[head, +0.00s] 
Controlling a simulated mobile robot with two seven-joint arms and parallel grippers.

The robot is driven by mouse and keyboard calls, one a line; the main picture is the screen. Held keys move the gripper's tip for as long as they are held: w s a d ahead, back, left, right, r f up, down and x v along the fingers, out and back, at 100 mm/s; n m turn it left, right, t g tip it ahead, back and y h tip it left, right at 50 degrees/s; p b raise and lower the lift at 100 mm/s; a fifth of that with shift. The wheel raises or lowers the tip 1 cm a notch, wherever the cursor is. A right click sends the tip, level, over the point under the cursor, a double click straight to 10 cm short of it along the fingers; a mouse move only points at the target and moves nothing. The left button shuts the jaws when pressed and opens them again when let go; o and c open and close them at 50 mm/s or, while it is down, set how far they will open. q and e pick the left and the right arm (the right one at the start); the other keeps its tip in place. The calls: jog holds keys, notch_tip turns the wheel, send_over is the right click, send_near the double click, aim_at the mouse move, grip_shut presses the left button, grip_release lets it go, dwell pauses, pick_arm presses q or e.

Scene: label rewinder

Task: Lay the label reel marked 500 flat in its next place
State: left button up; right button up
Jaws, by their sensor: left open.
-----
* **YOUR GOAL**
Starting with the line that contains "Task: Lay the", write out each line through the end of the listing, exactly as it appears, and include nothing else.

* **THE SOLUTION**
Task: Lay the label reel marked 500 flat in its next place
State: left button up; right button up
Jaws, by their sensor: left open.

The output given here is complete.